Par Corinne François-Denève
Les Trois Coups

Des amateurs, très jeunes, se chargent de dire les témoignages des habitants de Stenay, ville de la Meuse occupée dès août 1914. Émotion des situations, émotion d’un dispositif ingénieux qui fait la part belle à la sincérité de ces comédiens en herbe.

Au début, disons-le, on craignait le pire. Au fond de la cour du collège de La Salle, où doit se jouer le spectacle, des gradins bleus griffés « Académie des arts du spectacle » et un portique chargé d’accessoires de gymnastique. Va-t-on nous imposer les derniers loopings de Guynemer ? Nous inviter à expérimenter ce que ressent un pauvre poilu soufflé par un éclat d’obus ? Derrière la barrière que l’on garde fermée, de très, très jeunes gens se mettent en place. Ils ont le visage poudré de blanc : évidemment, en temps de guerre, on est pâlot.

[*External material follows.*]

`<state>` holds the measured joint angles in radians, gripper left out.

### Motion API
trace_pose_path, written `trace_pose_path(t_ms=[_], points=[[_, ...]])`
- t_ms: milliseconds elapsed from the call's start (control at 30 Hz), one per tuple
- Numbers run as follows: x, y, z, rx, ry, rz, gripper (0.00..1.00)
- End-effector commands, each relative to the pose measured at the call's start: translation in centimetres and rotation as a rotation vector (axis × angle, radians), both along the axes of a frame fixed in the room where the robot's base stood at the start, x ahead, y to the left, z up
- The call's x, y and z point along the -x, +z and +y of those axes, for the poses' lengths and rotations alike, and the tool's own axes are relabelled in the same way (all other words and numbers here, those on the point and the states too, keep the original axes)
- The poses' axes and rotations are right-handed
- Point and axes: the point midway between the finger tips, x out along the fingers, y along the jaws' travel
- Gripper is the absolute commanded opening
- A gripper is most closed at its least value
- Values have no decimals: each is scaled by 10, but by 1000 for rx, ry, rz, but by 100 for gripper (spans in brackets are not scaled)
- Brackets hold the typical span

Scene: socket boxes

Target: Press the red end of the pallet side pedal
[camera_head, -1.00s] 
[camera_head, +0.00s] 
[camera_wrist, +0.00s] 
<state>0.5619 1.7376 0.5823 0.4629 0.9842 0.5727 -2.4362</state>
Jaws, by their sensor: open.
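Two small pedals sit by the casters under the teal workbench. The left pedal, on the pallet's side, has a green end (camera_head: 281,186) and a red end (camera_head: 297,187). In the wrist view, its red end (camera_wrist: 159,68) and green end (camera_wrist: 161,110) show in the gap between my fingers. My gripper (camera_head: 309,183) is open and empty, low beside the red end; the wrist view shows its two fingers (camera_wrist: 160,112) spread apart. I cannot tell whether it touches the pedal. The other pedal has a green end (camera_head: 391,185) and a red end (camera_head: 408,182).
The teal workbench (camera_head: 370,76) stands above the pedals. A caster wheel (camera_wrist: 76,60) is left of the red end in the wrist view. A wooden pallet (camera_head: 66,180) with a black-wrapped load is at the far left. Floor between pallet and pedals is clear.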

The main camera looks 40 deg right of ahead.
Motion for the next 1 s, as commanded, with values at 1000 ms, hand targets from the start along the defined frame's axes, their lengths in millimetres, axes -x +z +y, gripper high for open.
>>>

Prélude. Un accordéoniste aveugle campe la situation : Stenay est donc en proie à l’occupation allemande (une situation que l’on a souvent oubliée, mais dont parle Annette Becker dans son livre les Cicatrices rouges 14-18). De patibulaires sentinelles allemandes poussent alors le public dans la cour du collège : vous voilà vous aussi, spectateur captif, retenu dans Stenay 1914. Un peu d’art de rue, de performance – on espère être de ceux qui s’en sortiront et pourront témoigner. Les sentinelles vous enjoignent de rejoindre une ligne blanche. Elles sont une vingtaine, qui suivent le carré de la cour. On s’y rend, toujours perplexe. Le spectacle commence.

Pendant cinquante-cinq minutes, face à vous, un personnage va vous prendre dans le cœur de son récit : jeune mère de famille qui doit fuir avec le grand-père et ses deux jeunes enfants, Allemand amoureux d’une Française, Française amoureuse d’un Allemand, gamine qui doit tuer son chien, gamin qui élève en cachette des lapins, déserteur caché dans la forêt, et même le Kronprinz en personne qui mène la belle vie au château des Tilleuls. Deux minutes trente pour vous raconter cela, et ensuite, roulement de tambour, on tourne, et vous vous retrouvez, vous, en position d’institutrice qui doit écrire pour l’illettrée, de maire qui doit ramasser des orties, de journaliste de la Gazette des Ardennes qui doit écrire un article à la gloire de l’Allemagne victorieuse.

Au revoir les enfants

Les jeunes acteurs appartiennent tous à la compagnie Les Chats bottés en balade, de Marie‑José Larose et Jean‑Louis Humblet, basée non loin de Stenay. Ils ont été « coachés » et mis en scène, l’espace de courts week-ends, par François Bourcier. Les textes viennent de témoignages recueillis sur place. L’entreprise est donc tout à la fois éducative et commémorative.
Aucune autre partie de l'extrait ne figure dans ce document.